Entre las maldades constitutivas de la Hidra, está su sangre venenosa y su mismo aliento envenenado, y tanto que aun el solo efluvio de ambos es mortal.

Esto mismo está asociado a la muerte de su matador, de alguna manera, pues el propio Heracles/Hércules recibe parte de ese veneno mezclado con la sangre del centauro Neso, a quien mató con una flecha envenenada en la sangre de la Hidra, pues Neso había raptado a su esposa Deyanira y escapaba con ella.

Pero, más allá de estas notas fatales de la pestilencia de Hidra, está el modo como Heracles termina con ella.

Como en un triángulo invertido, el vértice al que van a dar los afluentes del asunto parece ser el fuego.
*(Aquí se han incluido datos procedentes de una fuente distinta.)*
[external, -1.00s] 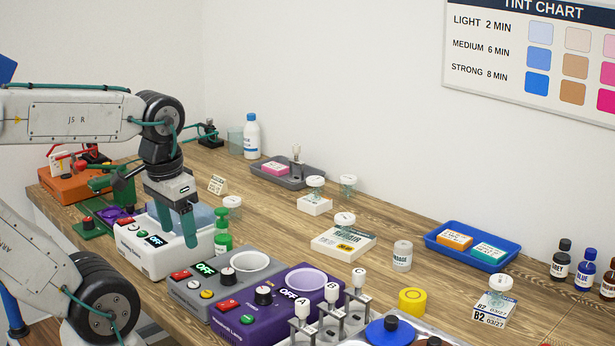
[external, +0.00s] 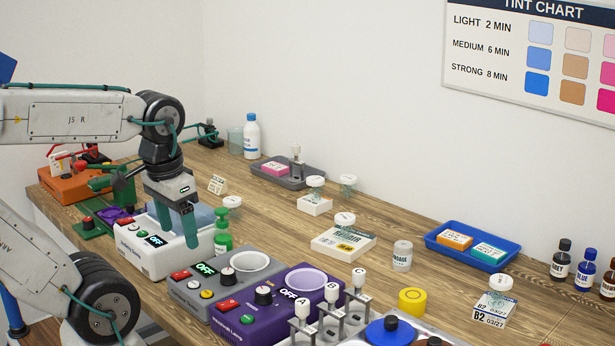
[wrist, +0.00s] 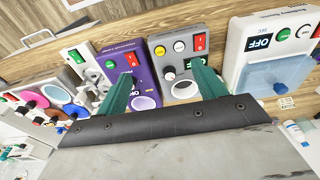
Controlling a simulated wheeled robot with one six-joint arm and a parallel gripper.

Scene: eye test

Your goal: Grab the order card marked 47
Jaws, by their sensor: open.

Y también aquí hay que asociar el fuego con el final del semidiós y mayor héroe mítico de los griegos. Pero dejemos ese asunto para después.

Entiendo que es el fuego, precisamente, el nudo que, si no sostiene las columnas del mito referido a la Hidra, al menos cierra y cauteriza su desarrollo. Fuego que una y otra vez será el límite del mal.

Heracles/Hércules, al cabo, debe lograr que la potencia maligna de la Hidra quede sin cauce. Sus cabezas son la figura de su maldad multiforme y la capacidad de reproducirlas es la fuerza prepotente con la que somete a sus oponentes. Es inútil que cortemos una por una las cabezas, se reproducirán fatalmente.

Quien se enfrente a ella siempre estará en desventaja. Alimentará una catástrofe tratando de evitarla y, en el mismo acto y con el mismo acto reparador, habrá generado otra u otras maldades de magnitud mayor a la anterior o anteriores que trataba de curar. La repetición es a la vez un dato siniestro: Hidra puede indefinidamente generar la amenaza maligna, su oponente no tiene fuerzas interminables. Ella puede repetir sin más su maldad, él no puede sostener sin más su virtud. No por sí solo, al menos.

Así, un designio tal, que se engendra desde dentro mismo de aquella monstruosidad, hace que cualquier virtud, cualquier justicia, cualquier bien, no sólo se desaliente y languidezca, sino que revierta en mal y hasta lo aumente y lo expanda.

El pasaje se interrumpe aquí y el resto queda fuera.